**WRITTEN PROBLEM**
Tally the lines in the listing below that contain "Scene" and report the tally alone.

......

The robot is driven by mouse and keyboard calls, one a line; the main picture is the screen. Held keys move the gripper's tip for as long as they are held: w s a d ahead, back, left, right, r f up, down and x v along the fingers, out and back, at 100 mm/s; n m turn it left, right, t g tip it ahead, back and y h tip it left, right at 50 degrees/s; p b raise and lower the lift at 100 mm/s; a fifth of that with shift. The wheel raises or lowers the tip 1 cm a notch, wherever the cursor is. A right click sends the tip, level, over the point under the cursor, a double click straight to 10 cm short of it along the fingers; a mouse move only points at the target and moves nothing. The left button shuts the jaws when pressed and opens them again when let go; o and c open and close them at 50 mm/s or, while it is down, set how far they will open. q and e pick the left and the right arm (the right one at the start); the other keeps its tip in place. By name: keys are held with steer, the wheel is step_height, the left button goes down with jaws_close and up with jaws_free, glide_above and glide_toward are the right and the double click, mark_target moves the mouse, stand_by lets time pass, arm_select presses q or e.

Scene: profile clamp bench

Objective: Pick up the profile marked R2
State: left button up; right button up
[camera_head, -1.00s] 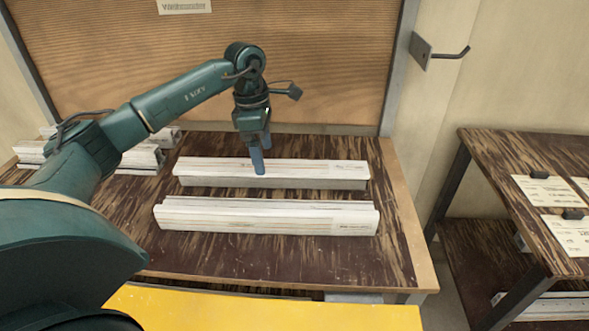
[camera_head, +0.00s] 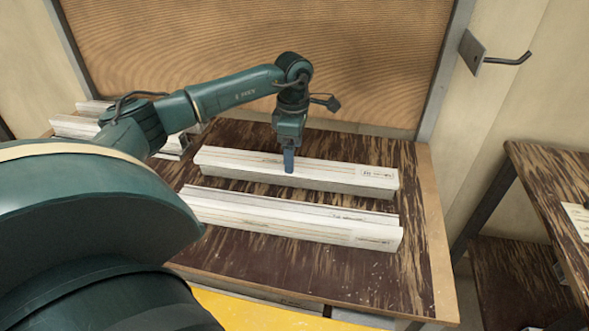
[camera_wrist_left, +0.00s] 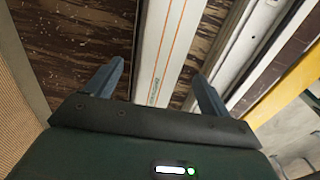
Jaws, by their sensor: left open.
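Two long white profiles lie parallel on the brown streaked bench top. The far profile (camera_head: 330,178) has a small label near its right end; its mark is too small to read. The near profile (camera_head: 300,222) also has an unreadable label at its right end. My left gripper (camera_head: 289,165) points down at the far profile, left of its middle. In the left wrist view it is open (camera_wrist_left: 158,84), with one finger on each side of a white profile (camera_wrist_left: 168,50) with orange lines. Whether the fingers touch it is unclear. My right gripper is not in view.
More white profiles (camera_head: 75,124) lie at the bench's far left, partly behind my left arm. A wooden panel (camera_head: 260,55) stands behind the bench. A metal hook (camera_head: 500,58) is on the right wall. A second table (camera_head: 550,190) stands at the right. A yellow surface (camera_head: 260,312) shows in front.

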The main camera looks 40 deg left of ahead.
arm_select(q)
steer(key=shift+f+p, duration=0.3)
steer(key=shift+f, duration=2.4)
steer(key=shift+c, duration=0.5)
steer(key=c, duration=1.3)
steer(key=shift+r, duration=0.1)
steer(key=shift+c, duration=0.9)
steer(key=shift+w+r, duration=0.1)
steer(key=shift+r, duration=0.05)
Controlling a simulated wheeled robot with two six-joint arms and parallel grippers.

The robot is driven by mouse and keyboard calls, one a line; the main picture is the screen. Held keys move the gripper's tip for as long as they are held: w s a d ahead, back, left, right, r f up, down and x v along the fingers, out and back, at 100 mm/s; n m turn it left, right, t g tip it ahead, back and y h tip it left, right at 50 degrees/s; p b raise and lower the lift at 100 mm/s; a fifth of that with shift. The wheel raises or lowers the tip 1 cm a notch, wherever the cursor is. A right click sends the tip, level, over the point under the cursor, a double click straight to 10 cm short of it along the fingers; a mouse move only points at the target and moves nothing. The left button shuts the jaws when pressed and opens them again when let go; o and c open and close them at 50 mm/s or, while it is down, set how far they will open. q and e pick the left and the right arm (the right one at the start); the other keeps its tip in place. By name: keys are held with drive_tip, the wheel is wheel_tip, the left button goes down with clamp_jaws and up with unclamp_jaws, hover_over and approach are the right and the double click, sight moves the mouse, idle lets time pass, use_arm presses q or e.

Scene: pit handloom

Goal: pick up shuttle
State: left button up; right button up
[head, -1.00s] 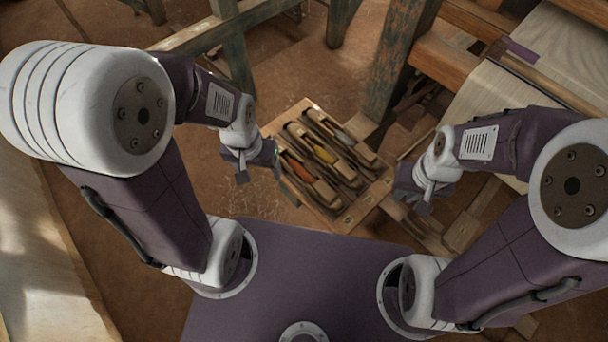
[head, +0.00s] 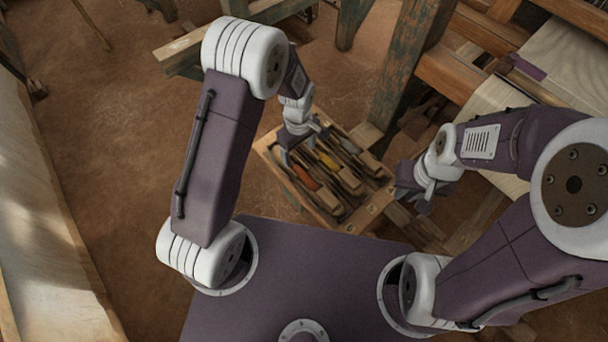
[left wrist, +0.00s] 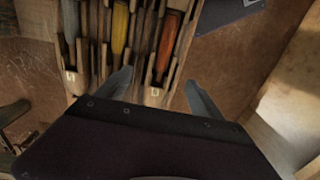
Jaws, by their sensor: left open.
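Wooden shuttles lie side by side in a wooden tray (head: 350,226). One holds orange yarn (head: 304,176), one yellow yarn (head: 327,160) and one grey yarn (head: 349,145). In the left wrist view the orange-yarn shuttle (left wrist: 168,42) is ahead of my left gripper (left wrist: 160,82), with the yellow-yarn shuttle (left wrist: 120,28) and the grey one (left wrist: 71,20) to its left. My left gripper is open and empty, and shows over the tray's far left part in the head view (head: 304,147). My right gripper (head: 413,198) is right of the tray; its jaw opening is unclear.
Wooden loom beams and posts (head: 402,70) stand behind and right of the tray. Pale cloth (head: 570,60) lies at the upper right.

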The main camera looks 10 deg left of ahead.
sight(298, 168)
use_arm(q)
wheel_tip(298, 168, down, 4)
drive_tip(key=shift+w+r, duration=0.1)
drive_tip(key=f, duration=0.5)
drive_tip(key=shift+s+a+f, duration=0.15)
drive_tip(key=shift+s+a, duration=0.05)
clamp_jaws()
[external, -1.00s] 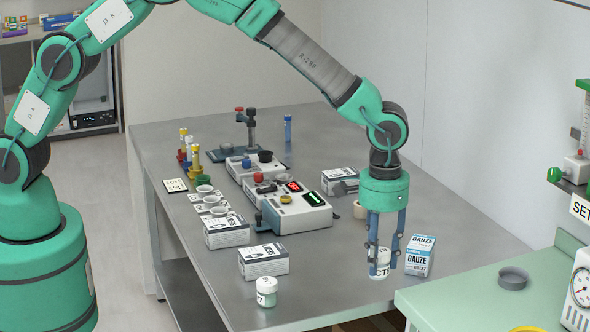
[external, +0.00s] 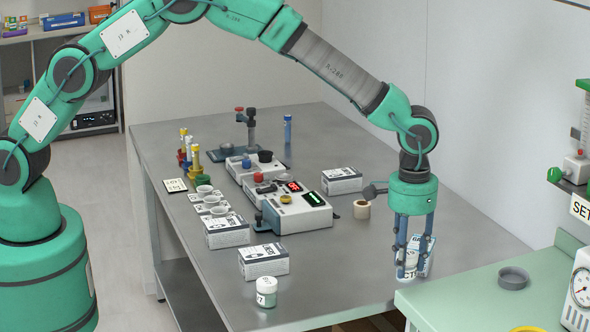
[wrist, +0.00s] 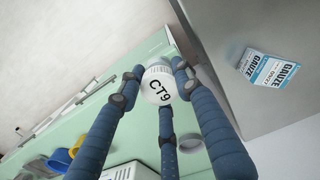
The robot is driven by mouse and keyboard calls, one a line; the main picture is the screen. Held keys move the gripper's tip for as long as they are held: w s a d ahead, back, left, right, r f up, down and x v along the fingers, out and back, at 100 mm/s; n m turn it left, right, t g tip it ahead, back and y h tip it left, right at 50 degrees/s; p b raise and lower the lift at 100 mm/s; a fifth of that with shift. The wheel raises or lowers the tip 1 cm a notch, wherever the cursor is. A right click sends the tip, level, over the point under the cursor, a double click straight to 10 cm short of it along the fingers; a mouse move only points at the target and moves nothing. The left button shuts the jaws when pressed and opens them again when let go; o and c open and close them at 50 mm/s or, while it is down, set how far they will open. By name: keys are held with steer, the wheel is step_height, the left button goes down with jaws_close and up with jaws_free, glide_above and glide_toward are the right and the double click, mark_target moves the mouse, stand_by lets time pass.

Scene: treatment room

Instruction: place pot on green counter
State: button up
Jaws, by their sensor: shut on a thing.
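A small white pot (external: 410,265) with a pale lid is held between the fingers of my gripper (external: 413,258). In the wrist view the same pot (wrist: 159,86) shows its round CT9 label, with blue fingers around it. The pot is near the right edge of the grey table, close to the green counter (external: 440,303). How high it hangs is hard to tell. The counter also lies below and left of the pot in the wrist view (wrist: 128,141).
A gauze box (external: 424,266) is partly hidden behind my gripper. Another white pot (external: 266,292) stands on the grey table (external: 345,280) near the front. A grey round dish (external: 513,278) and a gauge unit (external: 580,290) stand on the counter; its near left part is bare.

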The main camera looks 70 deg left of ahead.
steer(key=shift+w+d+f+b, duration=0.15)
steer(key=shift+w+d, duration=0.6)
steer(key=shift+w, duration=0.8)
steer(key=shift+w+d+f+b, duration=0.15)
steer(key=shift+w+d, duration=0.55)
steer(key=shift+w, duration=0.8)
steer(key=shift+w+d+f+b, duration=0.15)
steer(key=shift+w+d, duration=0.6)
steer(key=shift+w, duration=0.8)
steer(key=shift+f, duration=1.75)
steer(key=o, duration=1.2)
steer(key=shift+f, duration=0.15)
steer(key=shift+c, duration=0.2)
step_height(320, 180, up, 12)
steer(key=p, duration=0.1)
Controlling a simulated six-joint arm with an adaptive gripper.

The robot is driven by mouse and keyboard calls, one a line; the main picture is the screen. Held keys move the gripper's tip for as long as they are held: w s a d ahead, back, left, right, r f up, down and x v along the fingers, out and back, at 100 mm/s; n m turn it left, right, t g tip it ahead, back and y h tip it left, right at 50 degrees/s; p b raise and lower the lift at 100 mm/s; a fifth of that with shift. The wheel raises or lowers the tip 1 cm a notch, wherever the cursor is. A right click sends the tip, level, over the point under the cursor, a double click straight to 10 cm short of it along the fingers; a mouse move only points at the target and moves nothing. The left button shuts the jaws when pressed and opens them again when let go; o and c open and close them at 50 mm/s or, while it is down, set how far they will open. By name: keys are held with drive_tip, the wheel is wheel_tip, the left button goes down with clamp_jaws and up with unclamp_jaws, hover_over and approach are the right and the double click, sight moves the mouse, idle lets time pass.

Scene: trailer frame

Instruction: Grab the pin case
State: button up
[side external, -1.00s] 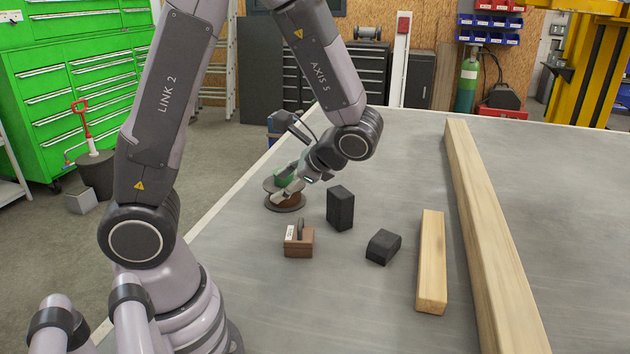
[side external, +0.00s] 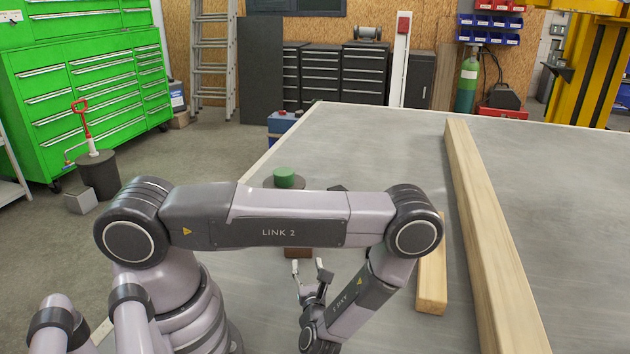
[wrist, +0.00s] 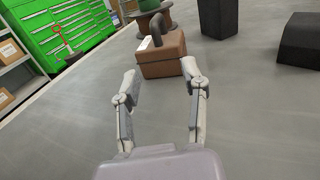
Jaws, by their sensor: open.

......

**TASK RESULT**
4